I’m thirty-eight. For me, getting up three times a night simply means I have a baby to look after.

Actually, that’s not entirely accurate. I have a baby and a toddler to look after. And last night, it wasn’t three times.

It was forty-two.

I can imagine what you’re thinking: how on earth can you get up forty-two times to tend to your baby? Why didn’t you just stay up? To be honest, I’m not entirely sure myself. It’s all a bit of a blur – I was only semi-conscious for most of it. But some part of me was counting each and every time, so I know that, for some reason, I got up more than three dozen times to tend to little Rosie.

The best I can do is liken it to the snooze button on your alarm. She cried; I got up, went into the nursery, stuck her dummy back in her mouth, and settled her; then I crawled back into bed. Three or four minutes later, we repeated this charade, all because I was too knackered to get up, take her downstairs and give her milk, and because I was hoping beyond hope that this time – this time – she’d actually settle and go back to sleep for real.

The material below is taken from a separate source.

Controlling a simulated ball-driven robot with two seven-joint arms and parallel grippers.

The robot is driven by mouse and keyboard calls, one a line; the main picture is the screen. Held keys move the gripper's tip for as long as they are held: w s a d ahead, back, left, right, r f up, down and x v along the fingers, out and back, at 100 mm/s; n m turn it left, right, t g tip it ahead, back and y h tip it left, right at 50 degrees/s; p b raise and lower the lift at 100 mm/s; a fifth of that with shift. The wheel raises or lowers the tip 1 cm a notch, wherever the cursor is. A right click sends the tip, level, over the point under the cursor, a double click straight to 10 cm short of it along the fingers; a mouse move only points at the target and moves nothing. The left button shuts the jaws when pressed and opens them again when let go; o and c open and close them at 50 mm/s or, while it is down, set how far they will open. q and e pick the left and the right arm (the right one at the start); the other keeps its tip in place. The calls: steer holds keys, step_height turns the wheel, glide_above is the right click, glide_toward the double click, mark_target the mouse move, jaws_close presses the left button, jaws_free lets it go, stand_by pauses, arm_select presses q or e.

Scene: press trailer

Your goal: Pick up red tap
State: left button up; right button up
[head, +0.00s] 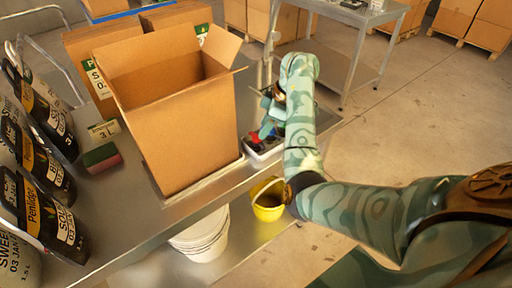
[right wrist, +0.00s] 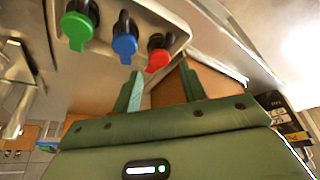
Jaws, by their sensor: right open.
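The red tap (right wrist: 158,58) has a red handle on a dark body. It sits at the end of a row beside the blue tap (right wrist: 124,45) and the green tap (right wrist: 76,28) in a pale tray (right wrist: 180,27). My right gripper (right wrist: 160,80) is open and empty, its two fingertips just short of the red tap, which lies in line with the gap between them. In the head view the right gripper (head: 270,112) is over the tray (head: 262,155), and my arm partly hides the taps. My left gripper is in neither view.
A large open cardboard box (head: 188,130) stands close left of the tray on the metal table. Several black bottles (head: 38,215) and a sponge (head: 101,158) are further left. A yellow bucket (head: 268,205) and white buckets (head: 203,238) are below. Floor at right is clear.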

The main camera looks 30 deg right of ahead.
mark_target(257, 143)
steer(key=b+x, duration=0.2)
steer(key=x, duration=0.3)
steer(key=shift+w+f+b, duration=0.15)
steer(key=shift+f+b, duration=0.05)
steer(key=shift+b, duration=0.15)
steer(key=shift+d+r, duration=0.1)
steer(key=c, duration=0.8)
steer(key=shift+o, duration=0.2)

In my defence, she wasn’t actually awake for most of this – she was in the same soporific stupor that I couldn’t climb out of. She’s taken to sleeping on her side in the cot, which means as she reaches full sleep, her dummy drops out and she starts to cry, without fully waking up. So every time I went in there I rolled her onto her back, put her dummy in, rubbed her nose and stroked her forehead, made cooing sounds, waited until she seemed to be asleep, and left. Four minutes later, when I went back, she’d be on her side again, her eyes still closed, but her whining mouth gasping for her missing dummy. Time after time after time.

After ninety minutes of this, I finally summoned the wherewithal to pick her up, take her downstairs and give her some milk.

Trouble is, she didn’t want it! She only wanted her dummy, and then fell promptly asleep in my arms.

After watching half-an-hour of Lone Survivor at silly o’clock in the morning, I took little Rosie back to bed and crawled back into my own, assuming she was finally gone. And then five minutes later…

This went on till about five, when she finally shut up. Just in time for my toddler to wake up coughing, and then demand I lie in her bed with her to settle her, which, exhausted as I was, I duly did. And after an hour of cuddling a fidgety jackrabbit, I got up to empty the nappy bin, change the cat litter, put the bins out and make breakfast for us all. Just another Monday morning in my household!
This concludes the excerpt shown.